Senator Muskie's reply to that question is, in effect, "yes" – although he would doubtless word the question differently. His position, as summarized by The New York Times, is that this country must "make it clear to South Vietnam's government that it must seek a political accommodation with the Communists or lose even indirect United States military support after American forces withdraw."
PRESSURE ON SAIGON
Senator Muskie, reached by telephone by this reporter, was asked whether this formula did not mean that we should put pressure on Saigon to accept a Communist-front government. The suggestion seemed to irritate him. He simply wished to indicate to Saigon, he said, that the American public would not go on paying for "an indefinite supply line for an indefinite war." He did not want to "impose a political settlement or draw a blueprint ... of course, if they want to go on fighting, they can do so with their own resources."
But wasn't it obvious that the South Vietnamese could not defend South Vietnam "with their own resources"? Those tanks and long-range guns the North Vietnamese were using weren't made in North Vietnam, after all.
Again, Muskie seemed annoyed. "Look, all I say is that Saigon has to be made aware of the political reality of American public opinion today.
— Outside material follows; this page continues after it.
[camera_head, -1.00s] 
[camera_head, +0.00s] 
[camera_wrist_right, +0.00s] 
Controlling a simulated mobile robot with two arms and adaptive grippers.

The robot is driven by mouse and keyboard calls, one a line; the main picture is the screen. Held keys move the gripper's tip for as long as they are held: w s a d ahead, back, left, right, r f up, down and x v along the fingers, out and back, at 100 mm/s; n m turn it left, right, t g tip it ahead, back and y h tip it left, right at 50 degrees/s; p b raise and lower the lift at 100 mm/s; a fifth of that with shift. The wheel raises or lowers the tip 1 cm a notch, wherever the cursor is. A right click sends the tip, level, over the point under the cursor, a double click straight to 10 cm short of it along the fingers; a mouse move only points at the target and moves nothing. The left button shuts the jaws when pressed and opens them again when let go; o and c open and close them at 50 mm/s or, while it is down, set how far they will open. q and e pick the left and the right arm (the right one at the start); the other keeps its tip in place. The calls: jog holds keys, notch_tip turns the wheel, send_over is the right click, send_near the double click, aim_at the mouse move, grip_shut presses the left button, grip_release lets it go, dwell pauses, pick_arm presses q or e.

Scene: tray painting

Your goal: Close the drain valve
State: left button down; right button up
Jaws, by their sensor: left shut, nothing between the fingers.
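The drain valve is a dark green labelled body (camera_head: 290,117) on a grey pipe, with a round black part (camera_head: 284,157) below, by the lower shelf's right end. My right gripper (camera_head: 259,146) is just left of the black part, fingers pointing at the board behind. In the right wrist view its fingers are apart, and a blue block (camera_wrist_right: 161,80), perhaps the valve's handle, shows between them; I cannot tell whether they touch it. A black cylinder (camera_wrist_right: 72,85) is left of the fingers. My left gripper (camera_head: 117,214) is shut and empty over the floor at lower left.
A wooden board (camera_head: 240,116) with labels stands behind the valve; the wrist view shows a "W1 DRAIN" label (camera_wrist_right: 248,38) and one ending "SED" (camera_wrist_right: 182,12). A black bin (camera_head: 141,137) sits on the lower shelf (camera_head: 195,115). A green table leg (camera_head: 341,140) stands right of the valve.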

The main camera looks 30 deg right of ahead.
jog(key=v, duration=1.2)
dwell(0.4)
You should hear the applause, from any audience, conservative or liberal, when I say just one line: 'We must get out of the war.’”
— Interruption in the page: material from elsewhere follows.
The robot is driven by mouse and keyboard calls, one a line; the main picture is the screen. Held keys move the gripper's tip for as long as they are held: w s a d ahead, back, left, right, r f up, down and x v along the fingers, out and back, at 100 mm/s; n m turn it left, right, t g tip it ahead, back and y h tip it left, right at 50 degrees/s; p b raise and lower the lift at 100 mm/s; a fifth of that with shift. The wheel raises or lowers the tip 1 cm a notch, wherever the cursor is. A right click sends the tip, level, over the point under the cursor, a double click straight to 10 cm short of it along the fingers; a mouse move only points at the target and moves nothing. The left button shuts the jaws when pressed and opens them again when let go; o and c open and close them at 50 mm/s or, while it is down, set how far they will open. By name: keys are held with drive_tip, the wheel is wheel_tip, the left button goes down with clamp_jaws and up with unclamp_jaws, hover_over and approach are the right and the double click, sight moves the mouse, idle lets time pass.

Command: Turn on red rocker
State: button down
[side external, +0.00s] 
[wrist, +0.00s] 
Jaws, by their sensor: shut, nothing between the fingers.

Muskie's one line is certainly popular, and President Nixon, who is not a fool, is aware that this is so. He is also aware that any reasonably honorable settlement of the war would make his own re-election almost inevitable. Moreover, the difference between what he has already offered the North Vietnamese and what Senator Muskie would offer them is – except in the one vital respect – largely semantic.
SURPRISE
This reporter read to Senator Muskie Henry Kissinger's description of the offer made to the Communist side last spring: "On May 31, we proposed ... to set a deadline for the withdrawal of American forces in return for a cease fire and the exchange of prisoners." The senator had apparently never heard of the May offer, and he was clearly surprised. "Then what are they knocking me for?" he asked. "That's just about what I proposed."
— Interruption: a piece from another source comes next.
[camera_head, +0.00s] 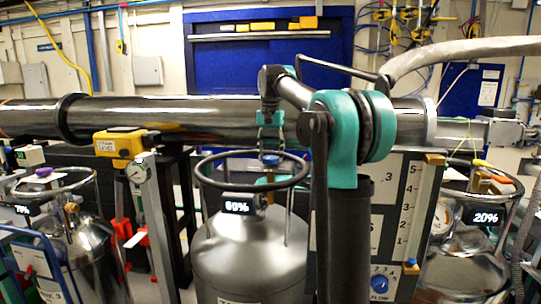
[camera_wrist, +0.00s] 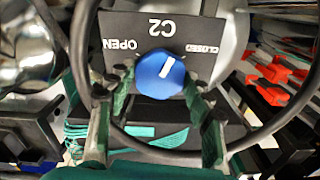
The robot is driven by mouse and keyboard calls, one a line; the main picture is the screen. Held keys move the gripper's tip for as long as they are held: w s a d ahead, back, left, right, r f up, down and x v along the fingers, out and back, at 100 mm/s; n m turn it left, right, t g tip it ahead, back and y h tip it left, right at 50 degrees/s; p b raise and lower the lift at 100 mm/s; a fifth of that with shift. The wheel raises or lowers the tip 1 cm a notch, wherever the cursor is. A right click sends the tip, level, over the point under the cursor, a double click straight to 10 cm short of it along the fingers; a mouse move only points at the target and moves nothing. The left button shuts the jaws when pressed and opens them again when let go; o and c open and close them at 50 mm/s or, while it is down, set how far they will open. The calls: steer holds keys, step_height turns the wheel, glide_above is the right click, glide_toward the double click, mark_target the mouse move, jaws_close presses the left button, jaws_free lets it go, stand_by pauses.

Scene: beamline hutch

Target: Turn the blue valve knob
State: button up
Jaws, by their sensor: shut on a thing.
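The blue valve knob (camera_wrist: 153,82) is in the middle of the wrist view, with a short slanted white mark on its face. Its dark plate (camera_wrist: 145,30) reads C2, OPEN on the left and CLOSED on the right, upside down. My gripper (camera_wrist: 159,84) has one finger on each side of the knob and is shut on it. In the head view my gripper (camera_head: 270,157) reaches down inside the ring of the middle silver tank (camera_head: 250,250), where a little of the blue knob (camera_head: 270,159) shows. The tank's display (camera_head: 237,206) reads 60%.
A ring handle (camera_head: 215,181) surrounds the valve. A thick metal pipe (camera_head: 190,118) runs behind my arm. Other tanks stand at left (camera_head: 85,255) and right (camera_head: 462,265), the right one displaying 20%.

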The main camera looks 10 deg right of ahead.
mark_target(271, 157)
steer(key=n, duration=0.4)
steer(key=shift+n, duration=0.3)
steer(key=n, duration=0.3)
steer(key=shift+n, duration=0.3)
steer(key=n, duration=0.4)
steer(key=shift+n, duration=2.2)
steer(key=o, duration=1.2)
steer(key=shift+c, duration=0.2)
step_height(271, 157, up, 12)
The senator is being knocked for the one difference between his position and the President's which is decidedly not semantic – the issue of continued logistic support for the South Vietnamese. It was because of this issue that the North Vietnamese flatly rejected the May 31 offer. The offer, they said, lacked "political elements." The chief "political element" asked by the Communist side was defined by Henry Kissinger:
"They [the Communists] have asked us to withdraw all equipment, all future military aid, all future economic aid, and the practical consequence of that proposal, while they are receiving close to $1 billion worth of foreign aid, would be the indirect overthrow of the government of South Vietnam, something about which there can be no question."
No question, at least, in Mr. Nixon's mind. The President instructed Kissinger to refuse even to discuss this "indirect overthrow," and it was on this issue that the talks finally broke down. There was a time, between Oct. 25 and Nov. 17, when the President, Kissinger and the handful of officials who knew about the secret talks had high hopes that they would succeed.
At a secret meeting on Sept. 13, the Communist side, instead of insisting on the formula for "indirect overthrow" of the South Vietnamese Government, promised to be "forthcoming" if the United States was "generous" on two points. They wanted assurances that the American withdrawal would be "total," with no residual force; and that the Saigon government would not be in office in case of an agreed election. An American message in early October met both points – there would be no residual force, and Thieu would resign before an election. On Oct. 25 a courteous message from the Communist side proposed a meeting on Nov. 20. Then, on Nov. 17, came the brush-off: "special adviser Le Duc Tho is suddenly taken ill."
What happened between Oct. 25 and Tho's diplomatic illness? The answer seems obvious. On Oct. 28, the Senate very nearly passed the Cooper-Church amendment, which would surely have caused the "indirect overthrow" of the South Vietnamese Government. On Oct. 29, in the most irresponsible vote in modern times, the Senate voted to cut off all foreign aid.
HANDING IT TO HANOI
No one can prove it, of course, but it is an article of faith in the White House that these votes queered the negotiations. If the Senate was ready to hand to Hanoi what Nixon and Kissinger had refused to discuss, why negotiate further? Why not, instead, mount an offensive to make the pressure on Nixon intolerable, as the first Tet offensive had made the pressure on Lyndon Johnson intolerable?
Another offensive is now in prospect, and it may strengthen Senator Muskie's hand. The senator is an honorable man, and he may well be right, moreover, about "the political reality of American public opinion today."
And yet, are we Americans really ready to force a "political accommodation with the Communists" – for which read a Communist-front government – on a small ally, by threatening to cut off that ally's means of defending itself?
Perhaps we are. Perhaps South Vietnam will fall to the Communists anyway, because the South Vietnamese lack the will to defend themselves. But for this country to deny them to means, thus forcing a Communist regime on them, would be an act of crass betrayal, the crowning tragedy of a tragic war, and a long farewell to all our greatness.